The Corporate Restructuring Promotion Act came into effect on September 15 2001. This Act applies to:

  • certain financial institutions (creditor financial institutions) which are creditors of a company;
  • which have provided credit (of a certain minimum amount) to that company; and
  • where such company may not be able to repay such indebtedness without financial support.

Under this Act, one of the options available to the principal creditor of such a company is to determine that the management of such company should be undertaken by its creditors, and this has two major consequences. First, the principal creditor is required to notify the FSC, whereupon the FSC may request the suspension of enforcement of the claims of third parties against the company (including enforcement of security against the company) before the first meeting of the committee of creditors. Secondly, the creditors of the company may then impose a suspension period of up to two months of the payment of indebtedness to creditors.
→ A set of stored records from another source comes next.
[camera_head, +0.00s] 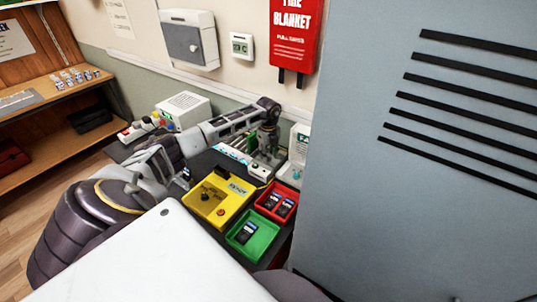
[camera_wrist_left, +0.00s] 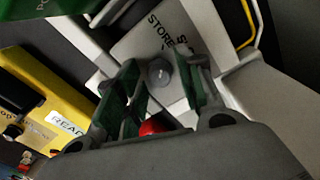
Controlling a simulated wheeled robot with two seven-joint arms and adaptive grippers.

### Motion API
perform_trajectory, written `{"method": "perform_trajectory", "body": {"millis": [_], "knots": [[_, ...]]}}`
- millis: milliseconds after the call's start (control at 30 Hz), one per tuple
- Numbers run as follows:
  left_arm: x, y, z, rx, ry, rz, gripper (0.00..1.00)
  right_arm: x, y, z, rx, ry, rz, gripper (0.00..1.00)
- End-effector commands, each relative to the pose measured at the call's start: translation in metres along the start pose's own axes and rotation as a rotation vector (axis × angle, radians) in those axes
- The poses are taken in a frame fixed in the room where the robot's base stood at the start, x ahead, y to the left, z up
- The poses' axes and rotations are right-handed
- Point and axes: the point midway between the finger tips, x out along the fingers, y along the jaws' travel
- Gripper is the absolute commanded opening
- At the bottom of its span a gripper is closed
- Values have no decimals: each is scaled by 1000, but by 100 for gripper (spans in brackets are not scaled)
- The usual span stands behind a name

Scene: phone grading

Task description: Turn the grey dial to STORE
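The grey dial (camera_wrist_left: 160,72) shows in the left wrist view as a small round knob on a pale plate (camera_wrist_left: 137,44). The word STORE is printed on the plate just beyond the dial, with more lettering beside it, partly cut off. My left gripper (camera_wrist_left: 156,78) is open, with one green-lined finger on each side of the dial. A gap shows on the left; I cannot tell whether the right finger touches. In the head view my left gripper (camera_head: 265,152) points down over the white unit (camera_head: 260,171) and hides the dial. My right gripper is not in view.
A red round part (camera_wrist_left: 153,127) lies below the dial, between the fingers. A yellow tray (camera_head: 205,207), a red tray (camera_head: 267,212) with phones and a green tray (camera_head: 262,243) with a phone stand in front. A tall grey cabinet (camera_head: 365,220) closes off the right.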

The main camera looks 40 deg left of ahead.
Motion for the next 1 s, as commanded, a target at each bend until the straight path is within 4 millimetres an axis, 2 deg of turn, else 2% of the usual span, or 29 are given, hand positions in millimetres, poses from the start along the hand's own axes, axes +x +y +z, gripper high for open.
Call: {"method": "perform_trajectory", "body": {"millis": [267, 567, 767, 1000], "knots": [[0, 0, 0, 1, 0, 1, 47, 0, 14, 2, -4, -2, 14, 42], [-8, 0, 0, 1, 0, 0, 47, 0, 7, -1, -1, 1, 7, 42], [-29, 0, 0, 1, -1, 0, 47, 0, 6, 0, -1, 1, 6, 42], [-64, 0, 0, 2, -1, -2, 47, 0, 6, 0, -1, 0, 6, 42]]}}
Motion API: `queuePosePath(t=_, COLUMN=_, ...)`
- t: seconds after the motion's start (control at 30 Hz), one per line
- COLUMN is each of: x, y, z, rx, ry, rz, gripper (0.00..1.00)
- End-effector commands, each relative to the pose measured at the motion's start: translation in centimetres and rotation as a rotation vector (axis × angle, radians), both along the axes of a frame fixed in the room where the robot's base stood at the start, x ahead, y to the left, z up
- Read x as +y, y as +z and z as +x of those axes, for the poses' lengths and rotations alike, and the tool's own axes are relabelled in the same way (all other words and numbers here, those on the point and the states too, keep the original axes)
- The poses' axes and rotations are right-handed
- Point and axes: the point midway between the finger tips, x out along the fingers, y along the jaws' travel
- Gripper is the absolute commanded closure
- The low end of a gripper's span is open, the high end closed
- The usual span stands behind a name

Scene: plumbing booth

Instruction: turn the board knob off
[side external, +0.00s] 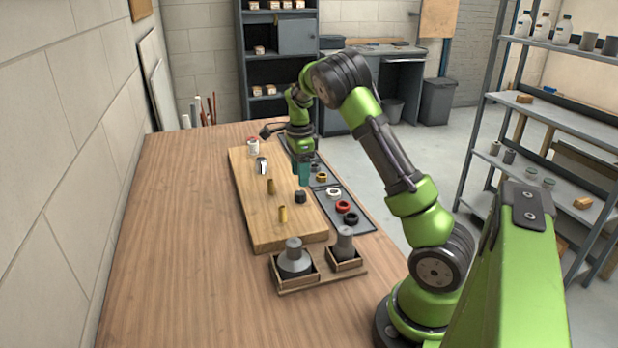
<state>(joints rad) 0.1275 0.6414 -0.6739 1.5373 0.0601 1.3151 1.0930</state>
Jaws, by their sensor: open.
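A wooden board (258,228) lies on the bench. A small dark knob-like piece (300,197) stands on its right part; its turn position is too small to read. The exact height of the fingertips above the board is hard to tell.
A dark tray (353,222) with several rings lies to the right. A wooden holder (322,279) with two grey parts stands in front. The bench's left side (180,240) is clear.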

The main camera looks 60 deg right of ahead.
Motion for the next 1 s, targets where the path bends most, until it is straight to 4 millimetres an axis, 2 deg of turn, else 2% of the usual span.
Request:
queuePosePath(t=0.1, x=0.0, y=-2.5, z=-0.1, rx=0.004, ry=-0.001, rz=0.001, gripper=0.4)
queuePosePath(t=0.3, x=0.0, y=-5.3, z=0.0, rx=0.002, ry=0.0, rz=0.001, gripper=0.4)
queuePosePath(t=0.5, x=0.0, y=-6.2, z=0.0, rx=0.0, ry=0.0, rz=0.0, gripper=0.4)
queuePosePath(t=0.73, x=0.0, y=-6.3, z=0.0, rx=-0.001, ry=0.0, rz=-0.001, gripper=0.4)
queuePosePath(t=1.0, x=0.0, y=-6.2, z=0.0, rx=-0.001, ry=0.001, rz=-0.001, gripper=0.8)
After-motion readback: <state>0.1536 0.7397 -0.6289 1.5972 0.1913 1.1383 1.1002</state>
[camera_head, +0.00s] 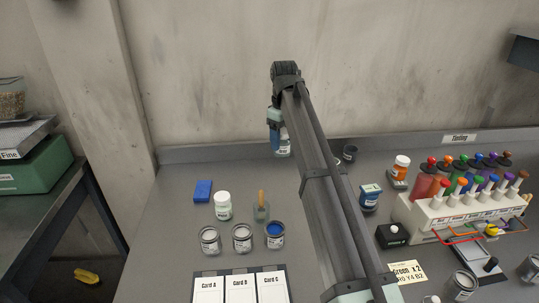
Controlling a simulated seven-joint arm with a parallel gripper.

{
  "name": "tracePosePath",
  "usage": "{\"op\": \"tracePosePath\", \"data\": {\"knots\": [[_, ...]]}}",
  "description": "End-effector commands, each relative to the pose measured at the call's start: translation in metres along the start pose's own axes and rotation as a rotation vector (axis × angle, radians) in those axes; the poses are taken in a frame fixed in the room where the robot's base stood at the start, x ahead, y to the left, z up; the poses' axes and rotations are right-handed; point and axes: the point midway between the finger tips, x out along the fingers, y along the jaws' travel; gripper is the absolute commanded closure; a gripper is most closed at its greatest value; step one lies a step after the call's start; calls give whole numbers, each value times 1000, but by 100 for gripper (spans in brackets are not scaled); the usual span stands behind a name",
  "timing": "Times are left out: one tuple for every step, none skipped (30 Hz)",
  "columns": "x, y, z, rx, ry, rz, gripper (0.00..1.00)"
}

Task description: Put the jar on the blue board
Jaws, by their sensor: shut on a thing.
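My gripper (276,138) points down near the back of the grey bench, left of my arm. It is shut on a small pale jar (284,149) with a light label. My arm and the gripper hide part of the jar, and I cannot tell whether its base touches the bench. A small flat blue slab (203,191), the only thing like a blue board that I see, lies on the bench to the left of the gripper and nearer to me. Its top is bare.
A white-lidded jar (223,206), a glass with a brown-handled tool (261,209) and several open tins (242,238) stand near the slab. A bottle rack (461,208) fills the right.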

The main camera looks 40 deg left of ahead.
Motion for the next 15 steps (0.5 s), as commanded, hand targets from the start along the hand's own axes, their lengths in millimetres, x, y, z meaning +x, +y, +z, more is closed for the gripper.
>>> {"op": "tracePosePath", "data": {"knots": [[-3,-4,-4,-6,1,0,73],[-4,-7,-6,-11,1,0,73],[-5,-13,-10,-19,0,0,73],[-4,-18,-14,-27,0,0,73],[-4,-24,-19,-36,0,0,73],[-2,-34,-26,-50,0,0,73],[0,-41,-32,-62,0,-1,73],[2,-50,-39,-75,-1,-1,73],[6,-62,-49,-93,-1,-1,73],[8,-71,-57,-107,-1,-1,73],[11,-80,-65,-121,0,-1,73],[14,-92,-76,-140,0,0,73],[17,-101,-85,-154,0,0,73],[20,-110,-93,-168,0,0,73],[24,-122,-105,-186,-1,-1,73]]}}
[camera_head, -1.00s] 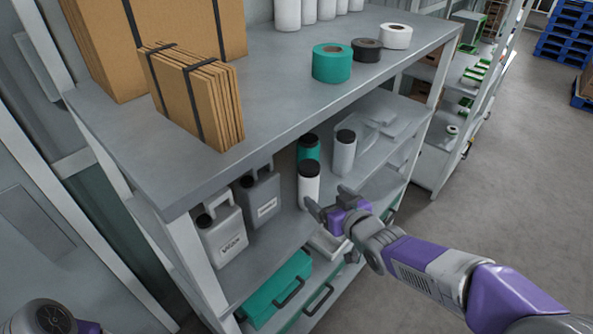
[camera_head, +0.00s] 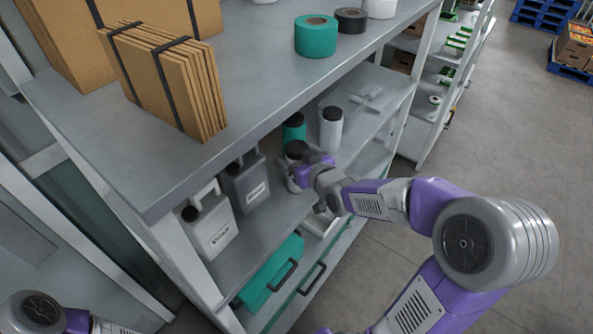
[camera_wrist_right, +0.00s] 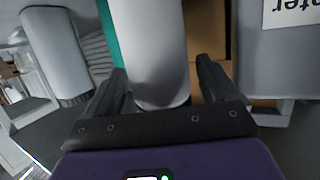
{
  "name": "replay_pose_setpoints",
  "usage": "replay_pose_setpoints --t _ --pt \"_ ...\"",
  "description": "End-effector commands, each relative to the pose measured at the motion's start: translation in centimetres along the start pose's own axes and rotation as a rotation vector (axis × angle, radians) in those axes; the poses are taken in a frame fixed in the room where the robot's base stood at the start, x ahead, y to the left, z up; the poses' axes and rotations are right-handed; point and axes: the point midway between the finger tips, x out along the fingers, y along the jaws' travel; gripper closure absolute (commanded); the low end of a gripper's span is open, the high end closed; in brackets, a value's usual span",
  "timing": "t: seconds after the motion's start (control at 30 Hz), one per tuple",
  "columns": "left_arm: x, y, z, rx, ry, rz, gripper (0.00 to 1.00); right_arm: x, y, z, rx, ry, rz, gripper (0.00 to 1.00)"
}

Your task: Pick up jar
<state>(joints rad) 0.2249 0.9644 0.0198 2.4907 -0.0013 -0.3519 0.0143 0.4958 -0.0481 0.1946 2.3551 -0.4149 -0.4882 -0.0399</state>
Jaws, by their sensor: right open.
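Three jars with black lids stand on the middle shelf. The nearest is a white jar (camera_head: 295,150), partly hidden by my right gripper (camera_head: 299,174). In the right wrist view this white jar (camera_wrist_right: 152,45) stands between the two open fingers of the right gripper (camera_wrist_right: 162,85), which reach along both sides of it. I cannot tell whether they touch it. A teal jar (camera_head: 293,130) stands just behind it, and a second white jar (camera_head: 330,130) stands to the right; this one also shows at left in the wrist view (camera_wrist_right: 55,55). My left gripper is out of view.
Two grey jugs (camera_head: 210,225) (camera_head: 247,185) stand left of the jars on the same shelf. The upper shelf board (camera_head: 240,110), with cardboard bundles (camera_head: 165,80) and tape rolls (camera_head: 316,36), overhangs the jars. A teal case (camera_head: 272,275) lies below.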

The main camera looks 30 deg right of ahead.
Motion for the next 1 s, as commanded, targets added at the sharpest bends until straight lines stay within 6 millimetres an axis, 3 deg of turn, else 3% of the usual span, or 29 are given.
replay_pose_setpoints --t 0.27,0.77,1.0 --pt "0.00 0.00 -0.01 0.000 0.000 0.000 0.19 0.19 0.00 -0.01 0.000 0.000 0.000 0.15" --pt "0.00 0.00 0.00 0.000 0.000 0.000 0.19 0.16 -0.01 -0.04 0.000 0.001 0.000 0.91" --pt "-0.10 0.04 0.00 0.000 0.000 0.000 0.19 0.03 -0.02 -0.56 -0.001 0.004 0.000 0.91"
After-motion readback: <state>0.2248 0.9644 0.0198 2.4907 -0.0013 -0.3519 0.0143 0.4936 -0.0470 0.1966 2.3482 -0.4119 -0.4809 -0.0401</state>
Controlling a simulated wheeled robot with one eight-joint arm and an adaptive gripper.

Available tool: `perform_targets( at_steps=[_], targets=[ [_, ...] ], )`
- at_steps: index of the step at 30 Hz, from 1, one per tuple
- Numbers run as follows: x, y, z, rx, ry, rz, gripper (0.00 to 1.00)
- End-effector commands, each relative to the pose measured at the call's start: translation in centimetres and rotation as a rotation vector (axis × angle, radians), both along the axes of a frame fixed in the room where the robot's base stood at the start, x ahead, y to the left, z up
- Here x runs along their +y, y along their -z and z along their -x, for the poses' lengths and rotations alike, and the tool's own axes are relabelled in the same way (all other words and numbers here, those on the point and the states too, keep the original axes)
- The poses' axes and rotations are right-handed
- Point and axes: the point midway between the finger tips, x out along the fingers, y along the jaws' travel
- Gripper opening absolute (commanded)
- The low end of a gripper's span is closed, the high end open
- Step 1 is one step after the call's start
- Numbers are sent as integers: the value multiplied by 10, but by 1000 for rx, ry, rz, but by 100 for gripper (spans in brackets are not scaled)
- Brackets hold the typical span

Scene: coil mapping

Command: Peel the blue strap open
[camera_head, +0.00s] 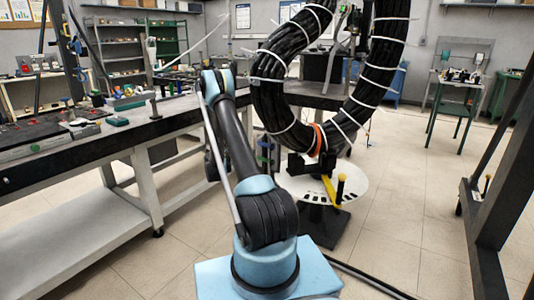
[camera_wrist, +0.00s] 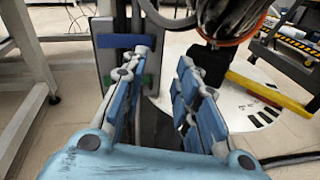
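A short blue band (camera_wrist: 121,41) lies across a grey upright plate ahead of my gripper in the wrist view; whether it is the strap I cannot tell. My gripper (camera_wrist: 163,58) is open and empty, its blue-padded fingers apart with the dark post showing between them. The left fingertip overlaps the band's lower right in the picture, and contact cannot be told. A large black cable coil (camera_head: 275,90) hangs with several white ties and one orange band (camera_head: 318,138). No clear blue strap shows on the coil. My gripper is not clearly visible in the head view.
A round white base plate (camera_head: 345,183) with a yellow bar (camera_head: 329,190) stands under the coil. A long workbench (camera_head: 100,140) with tools runs along the left. A dark frame (camera_head: 485,190) stands at the right. Open tiled floor lies between.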

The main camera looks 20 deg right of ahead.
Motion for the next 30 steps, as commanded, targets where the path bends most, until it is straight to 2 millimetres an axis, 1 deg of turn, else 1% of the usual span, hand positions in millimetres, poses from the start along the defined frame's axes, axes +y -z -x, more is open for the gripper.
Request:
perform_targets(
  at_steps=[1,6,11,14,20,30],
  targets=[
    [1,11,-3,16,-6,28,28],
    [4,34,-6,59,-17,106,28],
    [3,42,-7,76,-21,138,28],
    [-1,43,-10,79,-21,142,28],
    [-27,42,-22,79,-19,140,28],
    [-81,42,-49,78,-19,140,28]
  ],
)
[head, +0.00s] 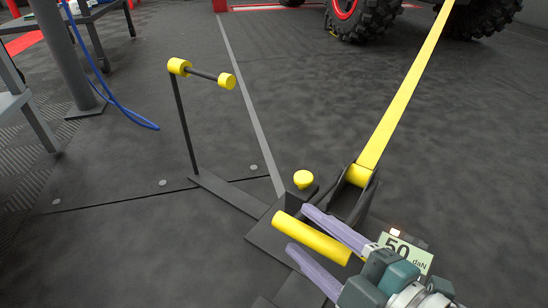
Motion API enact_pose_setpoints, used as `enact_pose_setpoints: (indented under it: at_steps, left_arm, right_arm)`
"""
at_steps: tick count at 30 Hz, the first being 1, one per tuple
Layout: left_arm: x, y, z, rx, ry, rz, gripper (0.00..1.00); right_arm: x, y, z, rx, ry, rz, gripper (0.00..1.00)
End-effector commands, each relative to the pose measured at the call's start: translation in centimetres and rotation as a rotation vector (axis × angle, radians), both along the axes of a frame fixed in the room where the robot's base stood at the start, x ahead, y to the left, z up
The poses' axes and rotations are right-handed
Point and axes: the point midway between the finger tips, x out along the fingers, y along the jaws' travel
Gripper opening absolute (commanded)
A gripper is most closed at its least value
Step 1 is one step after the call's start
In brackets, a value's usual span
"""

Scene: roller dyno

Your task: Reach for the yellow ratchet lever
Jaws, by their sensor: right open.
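The yellow ratchet lever (310,238) is a thick yellow bar at the lower middle, slanting down to the right beside the dark ratchet base. My right gripper (298,228) comes in from the lower right with its two purple fingers open. One finger is on each side of the bar, as seen from the head. I cannot tell whether the fingers touch it or are at its height. My left gripper is not in view.
A taut yellow strap (405,92) runs from the ratchet up to a large-wheeled vehicle (358,14). A yellow knob (303,179) stands behind the lever. A thin post with yellow ends (227,81) rises at left. A "50 daN" sign (408,251) is beside my gripper. Floor at left is mostly clear.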

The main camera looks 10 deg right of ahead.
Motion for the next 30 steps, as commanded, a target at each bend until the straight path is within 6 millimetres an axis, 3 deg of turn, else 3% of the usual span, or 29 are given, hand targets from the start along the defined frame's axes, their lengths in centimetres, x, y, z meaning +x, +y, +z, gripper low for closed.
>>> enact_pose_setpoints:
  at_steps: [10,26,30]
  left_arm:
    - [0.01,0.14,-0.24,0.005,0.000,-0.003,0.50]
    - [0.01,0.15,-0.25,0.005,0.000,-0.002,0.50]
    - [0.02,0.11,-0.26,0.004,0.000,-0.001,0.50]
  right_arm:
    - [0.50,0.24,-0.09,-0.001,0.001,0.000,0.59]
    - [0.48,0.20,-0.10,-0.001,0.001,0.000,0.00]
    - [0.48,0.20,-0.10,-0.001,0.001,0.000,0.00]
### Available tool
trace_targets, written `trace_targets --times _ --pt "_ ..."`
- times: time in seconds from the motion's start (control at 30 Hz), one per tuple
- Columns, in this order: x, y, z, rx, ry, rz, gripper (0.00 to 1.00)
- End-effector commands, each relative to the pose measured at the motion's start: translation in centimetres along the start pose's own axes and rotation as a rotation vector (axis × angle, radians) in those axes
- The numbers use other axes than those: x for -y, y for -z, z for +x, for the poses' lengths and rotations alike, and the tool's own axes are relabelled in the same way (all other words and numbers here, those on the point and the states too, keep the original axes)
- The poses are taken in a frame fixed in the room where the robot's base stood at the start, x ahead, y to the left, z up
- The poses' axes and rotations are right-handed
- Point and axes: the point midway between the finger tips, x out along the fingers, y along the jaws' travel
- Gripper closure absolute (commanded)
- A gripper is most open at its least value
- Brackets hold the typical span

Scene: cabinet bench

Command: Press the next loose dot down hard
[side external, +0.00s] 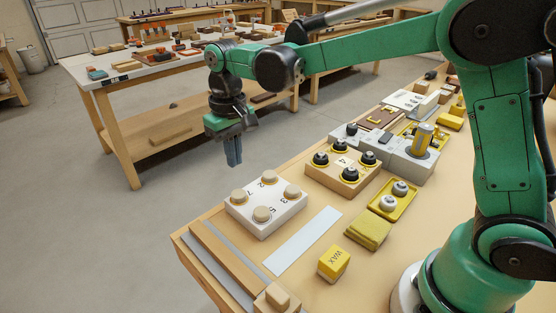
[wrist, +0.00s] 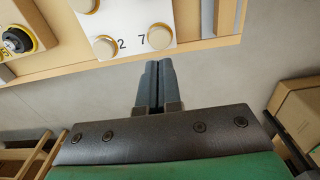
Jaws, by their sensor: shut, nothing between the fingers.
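A white block (side external: 264,222) with several round tan dots on top stands near the bench's far left edge. Beside the dots are black numbers, 2, 7, 5 and 3. The dots include a left one (side external: 239,196), a back one (side external: 269,177), a right one (side external: 292,191) and a front one (side external: 262,213). I cannot tell which is loose. My gripper (side external: 233,162) points down, shut and empty, above and beyond the block. In the wrist view its fingertips (wrist: 154,66) appear below the block's edge (wrist: 130,28), apart from the dots near 2 (wrist: 105,47) and 7 (wrist: 158,37).
A wooden block with black knobs (side external: 335,177) stands right of the white block. Open floor lies beyond the bench edge.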

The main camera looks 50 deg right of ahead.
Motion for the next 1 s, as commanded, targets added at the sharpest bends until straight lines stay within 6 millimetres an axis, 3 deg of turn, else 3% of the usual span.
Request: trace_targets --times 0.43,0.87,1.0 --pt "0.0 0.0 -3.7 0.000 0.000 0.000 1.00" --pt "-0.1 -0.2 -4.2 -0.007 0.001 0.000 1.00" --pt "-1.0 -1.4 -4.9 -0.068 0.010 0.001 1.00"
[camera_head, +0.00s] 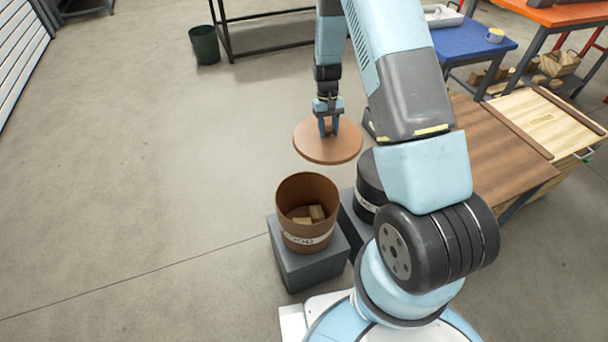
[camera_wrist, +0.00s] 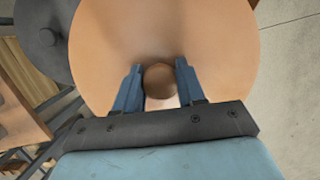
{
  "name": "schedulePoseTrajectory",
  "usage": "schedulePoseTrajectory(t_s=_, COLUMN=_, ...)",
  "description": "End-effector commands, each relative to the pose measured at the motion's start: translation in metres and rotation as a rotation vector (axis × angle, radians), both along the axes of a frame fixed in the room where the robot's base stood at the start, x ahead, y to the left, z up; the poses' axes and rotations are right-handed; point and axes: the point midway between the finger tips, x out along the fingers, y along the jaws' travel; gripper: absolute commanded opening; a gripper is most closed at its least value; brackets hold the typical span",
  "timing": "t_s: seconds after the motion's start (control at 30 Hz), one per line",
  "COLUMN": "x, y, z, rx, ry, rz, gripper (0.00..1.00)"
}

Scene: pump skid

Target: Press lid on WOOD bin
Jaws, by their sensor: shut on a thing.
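The WOOD bin (camera_head: 308,215) is a brown open-topped cylinder with a white label band, standing on a grey block. Wood blocks lie inside it. The round brown lid (camera_head: 328,150) is in the air above and slightly behind and right of the bin, apart from its rim. My gripper (camera_head: 329,130) is shut on the lid's knob. In the wrist view the lid (camera_wrist: 225,60) fills much of the picture, and my gripper (camera_wrist: 160,85) has a finger on each side of the round knob (camera_wrist: 160,82).
A black lidded bin (camera_head: 368,185) stands on its own block (camera_head: 350,222) just right of the WOOD bin; my arm partly hides it. A brown wooden table (camera_head: 490,150) is to the right. A green bucket (camera_head: 205,45) stands far back left. The floor left of the bin is clear.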

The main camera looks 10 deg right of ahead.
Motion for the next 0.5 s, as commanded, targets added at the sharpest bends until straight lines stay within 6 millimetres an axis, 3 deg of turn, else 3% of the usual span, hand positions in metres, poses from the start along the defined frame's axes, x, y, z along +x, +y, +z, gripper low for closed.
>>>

How does this affect an ABS transaction? A Presidential Decree in respect of this Act provides that an SPV established under the ABS Act may be included in the definition of creditor financial institution. If the SPV is deemed to be a creditor financial institution and if the sale of the securitization assets by the originator to the Korean SPV is categorized as providing credit for the purpose of the Act, the Korean SPV may be restricted in enforcing its rights against the originator – in ABS transactions, the principal claim a Korean SPV is likely to have against the originator is for enforcement of the originator's obligation to repurchase assets in the event of a breach of representation in respect of such assets. In addition, the Korean SPV may be restricted in enforcing its rights against corporate obligors in respect of the securitization assets. However, there is some uncertainty at the time of writing this article as to the precise scope of the Presidential Decree in the context of securitizations, and as to whether it applies to SPVs.